Os documentos do processo indicam que o modelo adquirido, ViewPlus Columbia, representado pela empresa Exittus, não consegue imprimir livros didáticos completos em Braille. Ensaios técnicos independentes e perícia judicial apontam que a impressora trava antes de concluir textos mais longos, não atinge a velocidade mínima prevista no edital e apresenta desempenho até quatro vezes inferior ao informado pela própria fabricante.
Outro problema central é a incompatibilidade com o software Braille Fácil, ferramenta desenvolvida pelo Ministério da Educação (MEC) e utilizada há mais de 20 anos nas salas de recursos multifuncionais em todo o país. Essa limitação impede a integração do equipamento ao sistema já utilizado pelos professores para produção de material pedagógico, comprometendo o uso real das impressoras nas escolas rondonienses.
A forma como os testes de desempenho foram conduzidos também é alvo de críticas. Durante a avaliação realizada pela SEDUC-RO, a velocidade de impressão foi medida apenas com a repetição da letra “a”, caractere de um único ponto e que não representa o padrão real do código Braille em língua portuguesa. Especialistas apontam que o método inflou artificialmente os resultados e mascarou o desempenho real da máquina. Há ainda registros do uso do acessório externo Tiger Box, proibido pelo edital, para viabilizar o funcionamento do equipamento, já que a impressora não possui conexão autônoma via Wi-Fi ou Bluetooth.
Os documentos mostram ainda que a empresa vencedora não possui histórico de fornecimento de impressoras Braille ao setor público. Os atestados apresentados tratam da venda de itens como computadores, monitores, estabilizadores e até lixeiras, sem relação técnica com a complexidade do equipamento licitado.
Apesar das inconsistências, o processo passou por reversões sucessivas. A empresa foi habilitada, posteriormente desclassificada e depois reabilitada, sem apresentação de fatos técnicos novos. Pareceres do pregoeiro e da Procuradoria Setorial da SEDUC recomendaram a desclassificação da proposta e anulação do pregão, apontando afronta à legalidade, à isonomia e ao edital. Ainda assim, a Procuradoria-Geral do Estado classificou as irregularidades como “formais” e autorizou a continuidade da contratação.
Quase três anos após a abertura do pregão, as impressoras ainda não foram entregues, não foram fabricadas ou importadas, e alunos cegos seguem sem acesso ao material pedagógico prometido. O caso foi encaminhado ao Ministério Público de Rondônia e ao Tribunal de Contas do Estado, que receberam relatórios com indícios de manipulação de testes, inconsistências técnicas e possível favorecimento.

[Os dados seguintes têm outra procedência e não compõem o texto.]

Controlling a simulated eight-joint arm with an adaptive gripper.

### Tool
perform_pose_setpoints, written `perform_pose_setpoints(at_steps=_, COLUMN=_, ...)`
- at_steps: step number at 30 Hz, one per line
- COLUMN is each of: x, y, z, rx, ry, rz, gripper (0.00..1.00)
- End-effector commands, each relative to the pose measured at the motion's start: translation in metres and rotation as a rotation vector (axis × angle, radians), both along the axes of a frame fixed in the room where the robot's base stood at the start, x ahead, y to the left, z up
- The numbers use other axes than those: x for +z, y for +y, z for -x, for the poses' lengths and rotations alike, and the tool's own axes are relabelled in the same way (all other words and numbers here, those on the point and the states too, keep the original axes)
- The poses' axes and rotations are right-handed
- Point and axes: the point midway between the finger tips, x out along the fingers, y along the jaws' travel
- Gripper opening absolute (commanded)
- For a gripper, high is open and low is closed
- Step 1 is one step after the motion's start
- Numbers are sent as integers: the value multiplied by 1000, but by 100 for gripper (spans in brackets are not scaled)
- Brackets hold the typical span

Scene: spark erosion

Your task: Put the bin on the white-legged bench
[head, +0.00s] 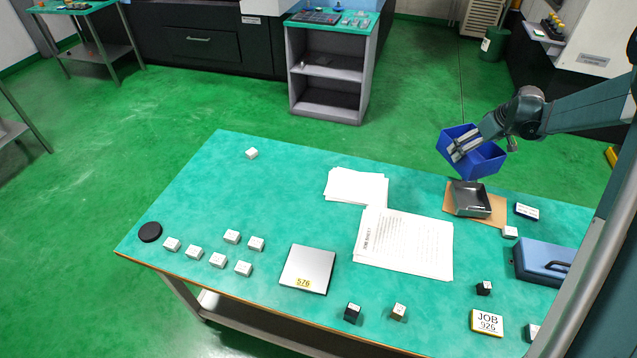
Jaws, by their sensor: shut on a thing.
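The blue bin (486,160) is an open box with a divider, seen at the upper right. My gripper (462,148) reaches in from the right and is shut on the bin, with its fingers over the bin's left part. The bin is tilted and appears held above the far right edge of the green-topped bench (290,210). This bench has a pale leg (183,298) at its front left and a lower shelf. Its other legs are mostly hidden, and the exact gap below the bin is hard to judge.
A dark metal tray (471,199) on brown card (455,207) lies just below the bin. Paper stacks (404,243), a metal plate (307,268), several small blocks and a blue case (543,262) occupy the bench. Its back left top is mostly clear.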

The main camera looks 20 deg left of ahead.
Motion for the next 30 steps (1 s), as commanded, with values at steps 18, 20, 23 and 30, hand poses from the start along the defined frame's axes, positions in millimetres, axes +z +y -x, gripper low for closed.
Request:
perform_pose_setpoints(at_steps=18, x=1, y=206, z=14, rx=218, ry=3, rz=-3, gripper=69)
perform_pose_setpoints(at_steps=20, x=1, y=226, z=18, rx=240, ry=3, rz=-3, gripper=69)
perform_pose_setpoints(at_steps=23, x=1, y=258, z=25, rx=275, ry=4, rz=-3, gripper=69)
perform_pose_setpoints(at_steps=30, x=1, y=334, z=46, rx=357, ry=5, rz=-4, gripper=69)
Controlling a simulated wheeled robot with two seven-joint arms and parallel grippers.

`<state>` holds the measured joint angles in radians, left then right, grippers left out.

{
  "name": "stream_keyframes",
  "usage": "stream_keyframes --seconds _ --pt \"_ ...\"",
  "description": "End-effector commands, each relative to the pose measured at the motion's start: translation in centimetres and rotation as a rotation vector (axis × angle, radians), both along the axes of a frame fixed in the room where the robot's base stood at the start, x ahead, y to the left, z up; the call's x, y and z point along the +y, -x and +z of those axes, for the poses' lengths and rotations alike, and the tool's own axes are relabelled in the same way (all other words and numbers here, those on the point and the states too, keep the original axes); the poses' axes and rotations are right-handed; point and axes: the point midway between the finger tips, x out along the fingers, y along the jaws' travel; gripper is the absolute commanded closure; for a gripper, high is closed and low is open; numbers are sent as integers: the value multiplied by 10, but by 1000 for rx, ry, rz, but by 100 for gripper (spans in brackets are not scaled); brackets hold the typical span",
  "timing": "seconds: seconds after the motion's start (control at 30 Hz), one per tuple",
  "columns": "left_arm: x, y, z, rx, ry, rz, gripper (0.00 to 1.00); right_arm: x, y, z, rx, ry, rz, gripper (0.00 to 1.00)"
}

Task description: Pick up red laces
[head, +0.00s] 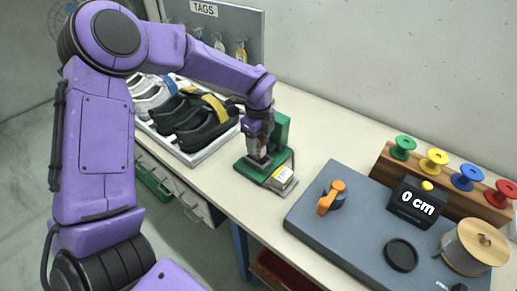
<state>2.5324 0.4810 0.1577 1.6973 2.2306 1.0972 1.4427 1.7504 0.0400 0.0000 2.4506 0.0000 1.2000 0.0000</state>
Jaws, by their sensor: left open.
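A red spool (502,194), which looks like the red laces, sits at the right end of a wooden rack (450,194) at the far right of the bench. My left gripper (259,160) points down at a green stand (247,171) in the middle of the bench, well to the left of the red spool. It is open. Its fingertips are small and partly hidden against the stand, so I cannot tell whether they touch it. My right gripper is out of view.
Green (403,147), yellow (434,161) and blue (467,178) spools share the rack. In front are a "0 cm" display (417,202), an orange-handled tool (331,197) and a large reel (473,247) on a grey mat (350,235). Shoes (205,132) fill a tray at left.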

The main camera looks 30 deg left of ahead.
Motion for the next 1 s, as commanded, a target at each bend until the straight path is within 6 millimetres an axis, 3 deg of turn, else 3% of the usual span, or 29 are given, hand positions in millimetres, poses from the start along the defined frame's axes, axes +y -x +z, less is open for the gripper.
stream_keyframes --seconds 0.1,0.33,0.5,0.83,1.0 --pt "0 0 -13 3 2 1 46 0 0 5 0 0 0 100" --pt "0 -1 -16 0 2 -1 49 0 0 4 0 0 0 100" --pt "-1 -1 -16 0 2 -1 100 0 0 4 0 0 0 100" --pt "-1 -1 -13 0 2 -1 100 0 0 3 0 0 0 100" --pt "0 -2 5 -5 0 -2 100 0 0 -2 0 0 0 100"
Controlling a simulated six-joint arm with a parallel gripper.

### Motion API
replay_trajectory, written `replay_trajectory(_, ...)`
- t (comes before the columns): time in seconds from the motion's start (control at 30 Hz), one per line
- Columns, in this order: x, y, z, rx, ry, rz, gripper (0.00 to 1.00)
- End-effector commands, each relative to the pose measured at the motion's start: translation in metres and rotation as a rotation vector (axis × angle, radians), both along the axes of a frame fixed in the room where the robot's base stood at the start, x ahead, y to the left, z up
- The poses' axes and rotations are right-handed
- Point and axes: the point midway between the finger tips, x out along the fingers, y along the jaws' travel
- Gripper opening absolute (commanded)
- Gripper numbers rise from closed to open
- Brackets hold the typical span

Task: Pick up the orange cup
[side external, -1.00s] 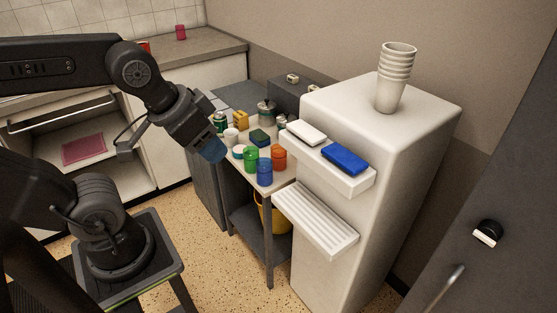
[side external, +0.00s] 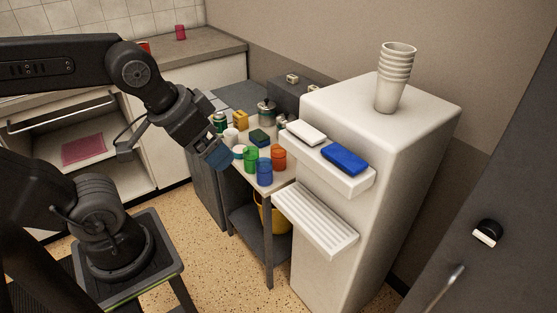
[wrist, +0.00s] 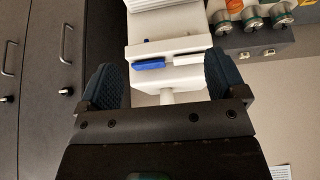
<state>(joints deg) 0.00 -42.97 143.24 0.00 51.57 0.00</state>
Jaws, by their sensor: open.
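The orange cup (side external: 279,155) stands on the small side table (side external: 266,190) in the side view, behind and right of a green cup (side external: 251,160) and a blue cup (side external: 265,172). My gripper (side external: 217,154) is in the air to the left of these cups, apart from them and tilted downward. In the wrist view my gripper (wrist: 166,84) has its two dark padded fingers wide apart with nothing held between them.
A white dispenser (side external: 345,207) stands right of the table, its shelf holding a white block and a blue block (side external: 345,159). Stacked cups (side external: 396,78) stand on top. A white cup (side external: 230,136), a yellow object (side external: 241,119) and a metal pot (side external: 266,111) crowd the table.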

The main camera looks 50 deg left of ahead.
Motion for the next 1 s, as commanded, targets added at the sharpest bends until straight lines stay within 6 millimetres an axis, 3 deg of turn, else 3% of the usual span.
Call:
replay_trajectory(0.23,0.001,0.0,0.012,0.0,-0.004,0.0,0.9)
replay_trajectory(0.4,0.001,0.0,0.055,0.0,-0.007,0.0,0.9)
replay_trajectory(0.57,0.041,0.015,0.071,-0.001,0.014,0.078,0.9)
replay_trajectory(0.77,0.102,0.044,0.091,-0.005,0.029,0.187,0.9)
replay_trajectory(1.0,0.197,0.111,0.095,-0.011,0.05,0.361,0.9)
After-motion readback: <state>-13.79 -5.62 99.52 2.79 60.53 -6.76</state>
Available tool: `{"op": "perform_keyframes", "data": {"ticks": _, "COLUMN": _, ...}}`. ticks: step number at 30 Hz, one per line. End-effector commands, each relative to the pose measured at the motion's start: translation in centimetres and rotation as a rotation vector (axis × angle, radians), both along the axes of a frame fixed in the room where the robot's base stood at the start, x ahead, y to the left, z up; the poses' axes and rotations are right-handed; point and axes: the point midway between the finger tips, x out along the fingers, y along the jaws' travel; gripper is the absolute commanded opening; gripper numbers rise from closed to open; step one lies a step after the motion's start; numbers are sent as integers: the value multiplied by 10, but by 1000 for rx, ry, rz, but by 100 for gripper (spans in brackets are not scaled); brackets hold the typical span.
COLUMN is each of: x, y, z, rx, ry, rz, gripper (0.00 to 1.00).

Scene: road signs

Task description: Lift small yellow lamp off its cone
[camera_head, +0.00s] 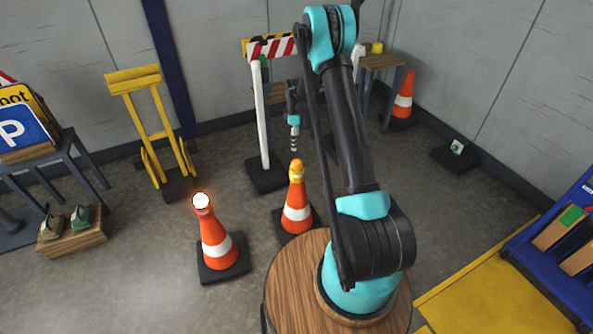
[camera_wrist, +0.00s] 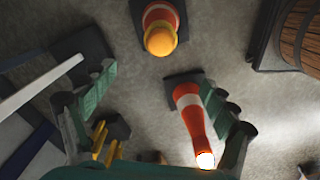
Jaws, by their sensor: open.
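The small yellow lamp (camera_head: 297,171) sits on top of an orange and white cone (camera_head: 297,213) in the middle of the head view. In the wrist view the lamp (camera_wrist: 160,41) shows as a round yellow-orange top over its cone (camera_wrist: 161,15), at the upper middle. My gripper (camera_head: 294,147) hangs pointing down, a little above the lamp in the head view and apart from it. In the wrist view my gripper (camera_wrist: 160,77) has its green fingers spread wide with nothing between them; the lamp lies beyond the fingertips.
A second cone (camera_head: 217,243) with a glowing lamp (camera_head: 201,201) stands at left; it is near the right finger in the wrist view. A white post with a striped barrier (camera_head: 270,48) stands behind. A round wooden top (camera_head: 285,285) is in front. A yellow stand (camera_head: 145,110) is further left.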

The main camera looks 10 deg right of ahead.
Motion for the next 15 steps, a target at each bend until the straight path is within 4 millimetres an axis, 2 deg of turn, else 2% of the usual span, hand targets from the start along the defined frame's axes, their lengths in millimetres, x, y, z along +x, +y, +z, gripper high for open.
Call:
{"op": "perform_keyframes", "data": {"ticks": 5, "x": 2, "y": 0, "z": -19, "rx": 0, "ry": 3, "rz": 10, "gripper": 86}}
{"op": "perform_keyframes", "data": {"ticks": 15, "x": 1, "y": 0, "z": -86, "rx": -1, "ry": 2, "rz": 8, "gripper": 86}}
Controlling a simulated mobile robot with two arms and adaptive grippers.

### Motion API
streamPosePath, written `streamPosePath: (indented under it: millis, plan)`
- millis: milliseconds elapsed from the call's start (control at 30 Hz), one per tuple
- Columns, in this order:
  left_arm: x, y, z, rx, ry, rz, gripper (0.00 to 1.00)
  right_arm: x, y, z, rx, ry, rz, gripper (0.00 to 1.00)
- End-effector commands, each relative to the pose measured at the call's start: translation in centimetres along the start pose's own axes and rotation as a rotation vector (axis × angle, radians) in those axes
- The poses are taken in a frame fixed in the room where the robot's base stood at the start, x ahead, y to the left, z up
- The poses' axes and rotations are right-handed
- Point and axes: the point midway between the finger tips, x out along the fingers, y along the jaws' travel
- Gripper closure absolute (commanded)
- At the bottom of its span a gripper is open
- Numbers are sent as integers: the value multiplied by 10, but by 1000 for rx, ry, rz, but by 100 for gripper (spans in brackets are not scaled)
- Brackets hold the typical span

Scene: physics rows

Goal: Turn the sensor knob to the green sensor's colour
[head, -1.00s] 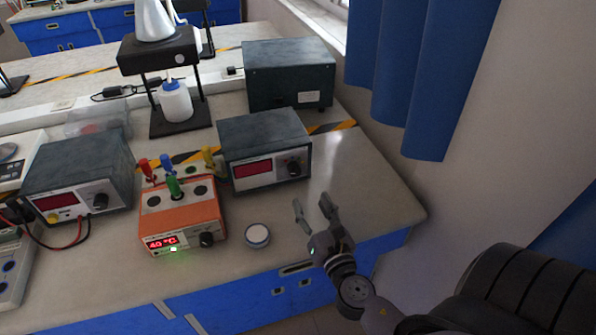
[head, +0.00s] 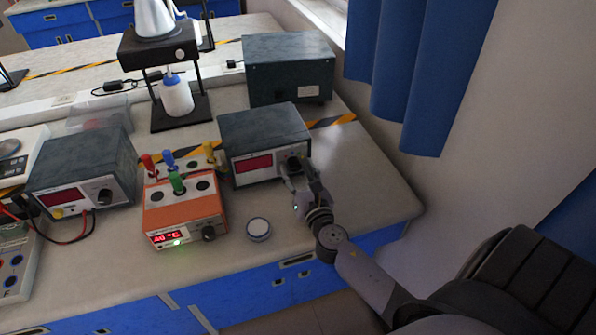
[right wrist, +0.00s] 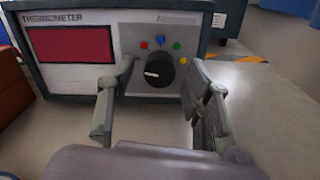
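The thermometer box (head: 264,138) has a black knob (right wrist: 160,72) on its front, with a white mark pointing left. Red (right wrist: 143,45), blue (right wrist: 160,39), green (right wrist: 176,45) and yellow (right wrist: 184,60) dots arc over it; the mark points at none of them. My right gripper (head: 297,170) is open, one finger on each side of the knob, with gaps visible in the right wrist view (right wrist: 161,80). The green sensor (head: 177,183) stands upright on the orange heater box (head: 187,212), in front of the red, blue and yellow sensors. My left gripper is not in view.
Another metered box (head: 82,172) is at left. A dark box (head: 290,72) stands behind. The bench right of the thermometer is clear.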

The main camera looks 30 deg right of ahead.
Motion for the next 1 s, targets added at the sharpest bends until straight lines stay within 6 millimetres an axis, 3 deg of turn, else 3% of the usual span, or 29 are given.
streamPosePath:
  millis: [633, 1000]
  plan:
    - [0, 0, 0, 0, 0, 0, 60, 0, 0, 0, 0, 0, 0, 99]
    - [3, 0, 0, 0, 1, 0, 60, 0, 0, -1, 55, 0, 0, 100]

A denúncia alerta para desperdício de recursos públicos e para um grave prejuízo pedagógico aos estudantes com deficiência visual. A compra prevê um volume equivalente a quase 10% da produção mundial anual desse tipo de impressora, concentrado em um único modelo considerado incompatível com o sistema educacional brasileiro.
Enquanto o contrato avança, professores da educação especial seguem sem equipamentos e estudantes cegos continuam sem livros adaptados, em um dos maiores atrasos já registrados em licitações educacionais no estado.